Inspired by the environment, Ghaleb draws the traditional architecture in the Old City of Sanaa, a UNESCO World Heritage Site, as well as clothes and Jambiya, a Yemeni curved dagger.

"I was a member of the Syndicate of Fine Art, and this interest came mainly as a result of my architecture background and my love for plastic arts," he said.

"Some materials, which people see as rubbish, appear in my eyes as something else. This encourages me to pick up the garbage up and try as much as possible to convert it into a valuable object," Ghaleb added.

Ghaleb's wife and their three children are also involved in this art as a family hobby.

"I am doing this for my love for art," he said.

Ghaleb has converted his reception room into an art exhibition for visitors, but still almost no visitor comes to buy an art piece amid the dire economic situation in the country.

"In this country, culture and art cannot feed you. Since 1988, I haven't seen a Yemeni coming to buy something or expressing the will to obtain a painting," he said.

"Unfortunately, there is an insufficient visual culture ... despite much evidence that art is rooted in the lives of Yemenis," Ghaleb added.

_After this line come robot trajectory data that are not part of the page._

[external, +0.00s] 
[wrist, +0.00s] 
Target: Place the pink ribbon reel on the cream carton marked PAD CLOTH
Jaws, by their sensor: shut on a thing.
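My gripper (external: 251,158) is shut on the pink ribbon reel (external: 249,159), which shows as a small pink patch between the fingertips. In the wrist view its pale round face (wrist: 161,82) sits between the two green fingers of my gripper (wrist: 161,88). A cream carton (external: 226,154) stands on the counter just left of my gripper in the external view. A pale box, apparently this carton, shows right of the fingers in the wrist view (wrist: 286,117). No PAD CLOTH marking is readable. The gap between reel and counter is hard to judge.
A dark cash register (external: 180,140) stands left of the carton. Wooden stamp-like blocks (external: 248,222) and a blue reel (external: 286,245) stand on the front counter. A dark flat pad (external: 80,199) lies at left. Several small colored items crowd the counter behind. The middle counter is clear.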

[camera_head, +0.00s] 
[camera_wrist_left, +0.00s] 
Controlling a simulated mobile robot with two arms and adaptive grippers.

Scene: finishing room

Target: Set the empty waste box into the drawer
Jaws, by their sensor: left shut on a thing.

Yemen has been mired in a civil war since late 2014 when Houthi rebels seized control of much of the country's north and forced the government of President Abd-Rabbu Mansour Hadi out of Sanaa.

A Saudi-led military coalition intervened in March 2015 to support Hadi's government.

The war has killed tens of thousands of people, mostly civilians, displaced more than 3 million, cut public sector wages and pushed the country to the brink of famine.

"Of course, the war is a great disaster which spoils everything, ... and we hope it will end," Ghaleb said.